Archer on the Beach
Album |Dan Bejar explores ambient electronica.
A limited-edition vinyl EP (also available as a download), Archer on the Beach is a fascinating anomaly in the Destroyer catalogue. For the first time, singer-songwriter Dan Bejar cedes control of the music to his collaborators, the ambient electronic musicians Tim Hecker and Loscil. These two lengthy explorations aren't entirely outside the parameters of Bejar's previous work: Your Blues was built primarily on synthesizers, and under his real name of Scott Morgan, Loscil has played drums on some of Destroyer's earlier albums. But none of Bejar's previous work under the Destroyer name has moved quite so far as this into the experimental realm. "Archer on the Beach" (the collaboration with Hecker) explores subtle repetition in a style not dissimilar to the first track from Brian Eno's Music For Airports, complete with a slow, wavering chord progression played on a close-miked piano.

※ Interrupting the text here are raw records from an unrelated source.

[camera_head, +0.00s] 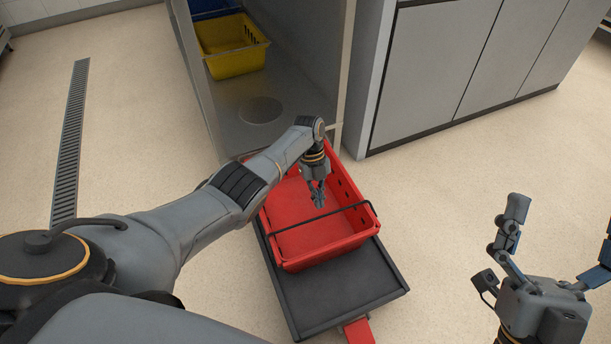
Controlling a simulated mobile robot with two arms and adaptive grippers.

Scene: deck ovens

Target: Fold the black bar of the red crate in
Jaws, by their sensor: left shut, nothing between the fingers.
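The red crate (308,252) sits on a dark flat platform (350,285) low in front of me. Its black bar (325,216) runs across the open top, from the left rim to the right rim, over the near part of the crate. My left gripper (318,203) points down over the crate, just at the far side of the bar. Its fingers are shut with nothing between them; whether they touch the bar I cannot tell. My left arm hides part of the crate's left and far sides. My right gripper (563,217) is open and empty at the lower right, away from the crate.
A metal cabinet or shelf bay (295,85) stands behind the crate, with a yellow crate (232,62) and a blue one (212,8) inside. Grey cabinets (440,65) stand at the back right. Floor right of the platform is clear. A floor drain (70,140) lies left.

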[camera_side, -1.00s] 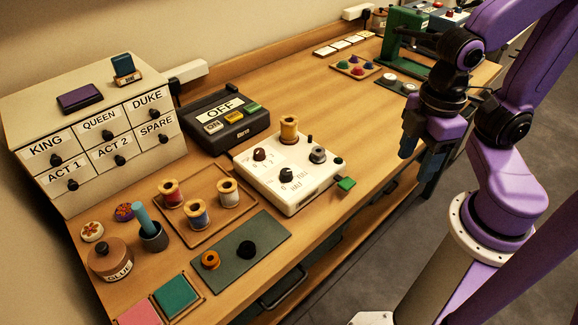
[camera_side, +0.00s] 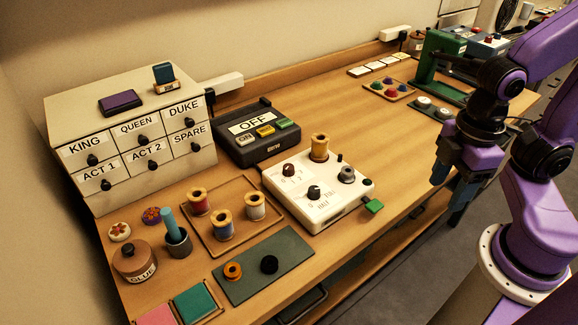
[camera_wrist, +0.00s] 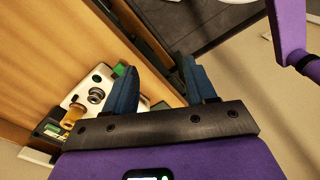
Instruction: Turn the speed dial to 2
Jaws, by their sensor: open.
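A white machine panel (camera_side: 345,208) stands in the middle of the table.
A black switch box (camera_side: 262,148) reading OFF stands behind. A spool tray (camera_side: 246,234) is left.

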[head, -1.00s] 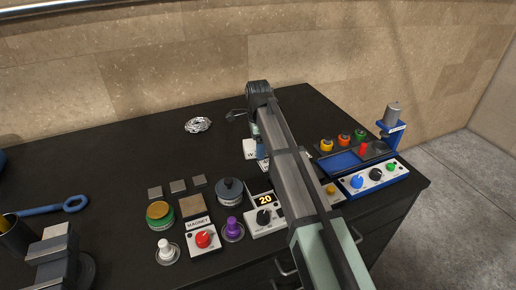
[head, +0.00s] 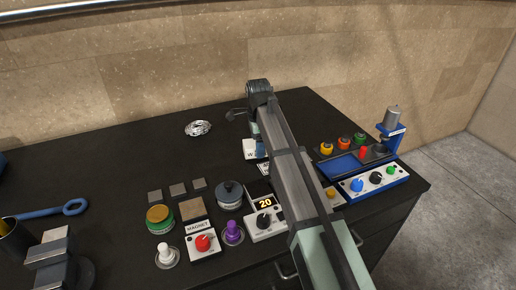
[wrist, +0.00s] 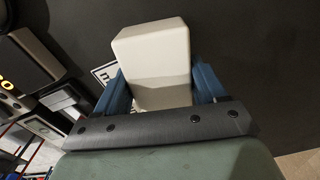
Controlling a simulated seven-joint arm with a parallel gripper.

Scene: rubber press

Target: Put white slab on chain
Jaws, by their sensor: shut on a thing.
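The white slab (wrist: 155,60) is a pale block with rounded edges. In the wrist view it sits between the two blue fingers of my gripper (wrist: 163,84), which are shut on it. The chain (head: 198,128) is a small silver coiled heap on the black table, left of my gripper and towards the wall. It is apart from the gripper and does not show in the wrist view.
A white label (head: 250,149) lies under the gripper area. Controls stand at the front, including a magnet box (head: 203,241) and a dial display (head: 265,220). A blue press station (head: 345,165) is to the right, a vise (head: 52,262) at left. Table around the chain is clear.

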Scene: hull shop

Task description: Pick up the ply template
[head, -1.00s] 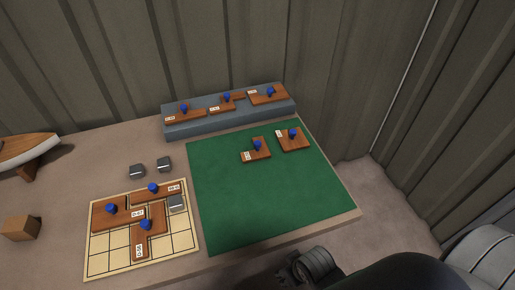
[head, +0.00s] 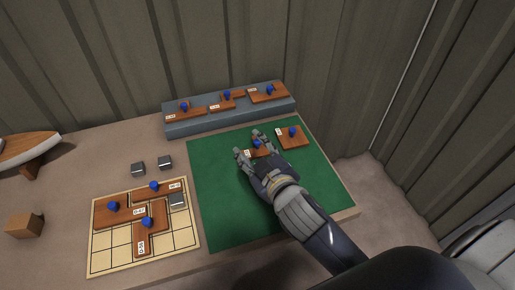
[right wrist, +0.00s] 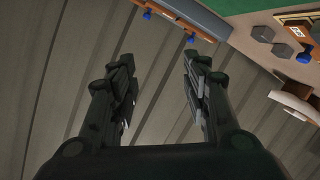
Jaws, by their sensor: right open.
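Several brown wooden templates with blue knobs and white labels are in the head view. On the green mat (head: 222,205), one template (head: 262,154) is partly hidden by my right gripper (head: 249,144). Another template (head: 294,139) lies just to its right, uncovered. My right gripper is open, its two fingers spread around the near template's blue knob (head: 256,143) as seen from above; I cannot tell whether it touches. In the right wrist view the open fingers (right wrist: 158,72) have nothing between them but the corrugated wall behind. My left gripper is not in view.
A grey raised ledge (head: 212,121) at the back carries three more templates. A wooden block (head: 25,225) and a boat-shaped model (head: 28,150) are far left.

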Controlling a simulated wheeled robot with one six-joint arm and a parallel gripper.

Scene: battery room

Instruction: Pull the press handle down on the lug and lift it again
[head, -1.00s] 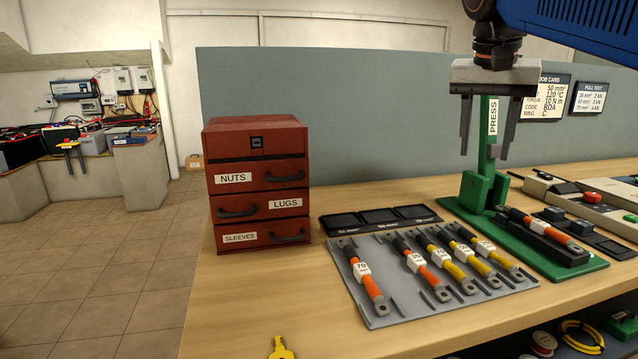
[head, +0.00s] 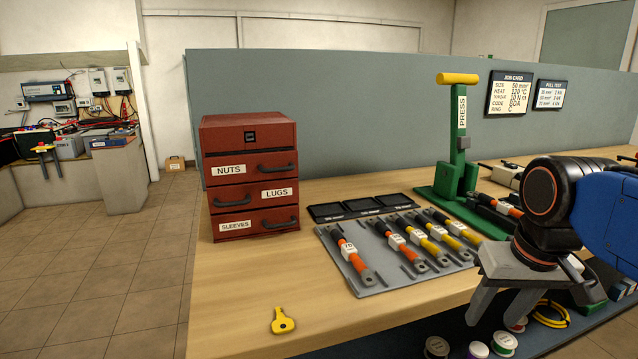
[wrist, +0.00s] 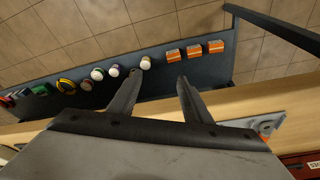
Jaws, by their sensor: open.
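The green press (head: 461,140) stands on its green base at the back of the bench. Its yellow handle (head: 458,79) is up at the top of the post. A cable with an orange sleeve (head: 508,209) lies at the press base; its lug end is hidden behind my arm. My gripper (head: 497,311) is open and empty, low at the bench's front edge, well in front of and below the press handle. In the wrist view the two fingers (wrist: 157,97) are spread apart with nothing between them, above the bench edge and lower shelf.
A grey tray (head: 372,283) holds several cables in front of a black three-part tray (head: 360,208). A red drawer cabinet (head: 250,150) stands at the left. A yellow key (head: 283,321) lies on the front of the bench.

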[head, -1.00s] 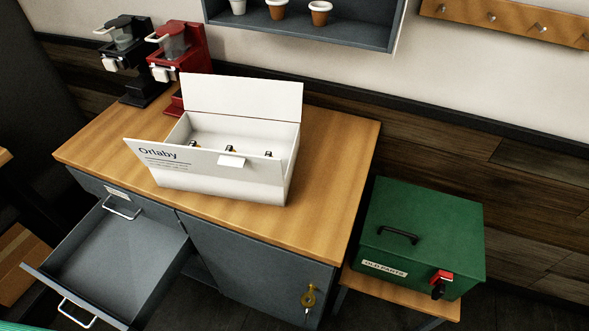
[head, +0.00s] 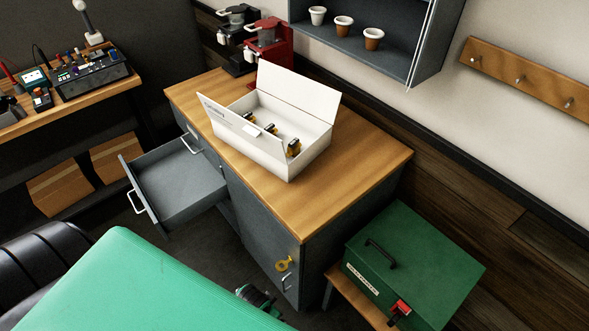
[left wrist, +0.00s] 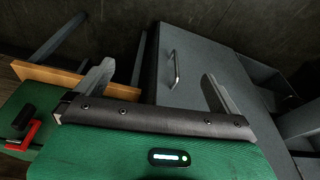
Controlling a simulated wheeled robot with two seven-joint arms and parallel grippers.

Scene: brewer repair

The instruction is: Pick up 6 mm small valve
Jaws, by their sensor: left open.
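The open white box (head: 283,165) stands on the wooden-topped cabinet in the head view. Several small black and brass-coloured parts (head: 293,148) sit inside it. They may be valves, but sizes cannot be read and I cannot tell which is the 6 mm small one. In the left wrist view my left gripper (left wrist: 158,74) has its two fingers wide apart with nothing between them. It faces the grey cabinet's front door, away from the box. I cannot clearly make out its fingers in the head view. My right gripper is not in view.
The cabinet's drawer (head: 180,187) is pulled out and looks empty. A green box (head: 420,255) with a red latch stands right. Two coffee brewers (head: 268,40) stand behind the white box. The countertop's right (head: 365,150) is clear.

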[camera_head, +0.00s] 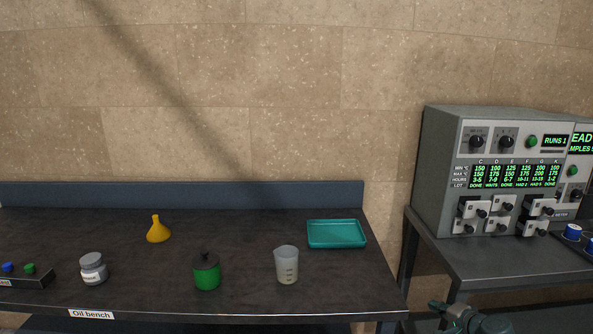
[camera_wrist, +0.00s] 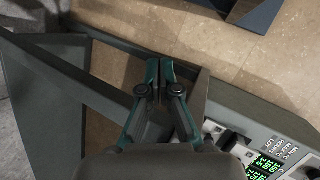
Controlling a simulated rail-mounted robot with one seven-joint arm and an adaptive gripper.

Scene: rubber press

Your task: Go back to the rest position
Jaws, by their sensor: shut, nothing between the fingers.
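My gripper (camera_wrist: 159,66) is in the middle of the wrist view, with its two dark green-and-black fingers together and nothing between them. It is over the gap near the grey bench frame, apart from any object. In the head view a dark green part of my arm (camera_head: 468,318) shows at the lower right edge, in front of the right-hand bench.
The oil bench (camera_head: 150,295) carries a yellow funnel (camera_head: 158,230), a grey-lidded jar (camera_head: 93,269), a green container (camera_head: 207,272), a beaker (camera_head: 287,266) and a teal tray (camera_head: 336,234). A grey machine (camera_head: 440,165) with dials stands on the right-hand bench (camera_head: 480,263).

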The even more abstract "Grief Point" features minimalist electronic pulses by Loscil, over which Bejar reads a personal essay that turns out to be in part about the middling reception afforded 2008's downbeat Trouble In Dreams and his subsequent (and, obviously, since rescinded) decision to stop recording: "I think the world does not like me grim. It likes me melancholic, but not miserable." The EP, finally, is neither of those: it ends up feeling more like a statement of creative self-determination, a pointed and refreshing refusal to stay in one musical corner.